Work to be completed — Output the material below in its entirety, exactly as given.

Provided material —
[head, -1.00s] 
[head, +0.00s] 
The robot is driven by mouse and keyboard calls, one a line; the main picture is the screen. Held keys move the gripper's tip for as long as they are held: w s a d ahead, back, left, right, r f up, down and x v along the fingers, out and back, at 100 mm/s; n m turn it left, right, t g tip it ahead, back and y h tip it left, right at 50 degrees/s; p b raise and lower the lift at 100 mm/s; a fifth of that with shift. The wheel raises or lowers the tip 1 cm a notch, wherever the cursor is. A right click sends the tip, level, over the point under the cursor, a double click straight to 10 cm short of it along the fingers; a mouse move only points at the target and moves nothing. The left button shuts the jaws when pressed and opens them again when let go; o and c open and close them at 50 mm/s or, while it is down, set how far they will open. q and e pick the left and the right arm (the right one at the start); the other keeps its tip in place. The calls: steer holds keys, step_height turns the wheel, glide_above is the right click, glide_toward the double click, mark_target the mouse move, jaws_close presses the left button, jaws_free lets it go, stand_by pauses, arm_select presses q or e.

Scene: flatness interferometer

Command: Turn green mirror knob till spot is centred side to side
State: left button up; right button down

Solution for this task —
[head, -1.00s] 
[head, +0.00s] 
The robot is driven by mouse and keyboard calls, one a line; the main picture is the screen. Held keys move the gripper's tip for as long as they are held: w s a d ahead, back, left, right, r f up, down and x v along the fingers, out and back, at 100 mm/s; n m turn it left, right, t g tip it ahead, back and y h tip it left, right at 50 degrees/s; p b raise and lower the lift at 100 mm/s; a fifth of that with shift. The wheel raises or lowers the tip 1 cm a notch, wherever the cursor is. A right click sends the tip, level, over the point under the cursor, a double click straight to 10 cm short of it along the fingers; a mouse move only points at the target and moves nothing. The left button shuts the jaws when pressed and opens them again when let go; o and c open and close them at 50 mm/s or, while it is down, set how far they will open. q and e pick the left and the right arm (the right one at the start); the other keeps its tip in place. The calls: steer holds keys, step_height turns the wheel, glide_above is the right click, glide_toward the double click, mark_target the mouse move, jaws_close presses the left button, jaws_free lets it go, stand_by pauses, arm_select presses q or e.

Scene: flatness interferometer

Command: Turn green mirror knob till spot is centred side to side
State: left button up; right button down

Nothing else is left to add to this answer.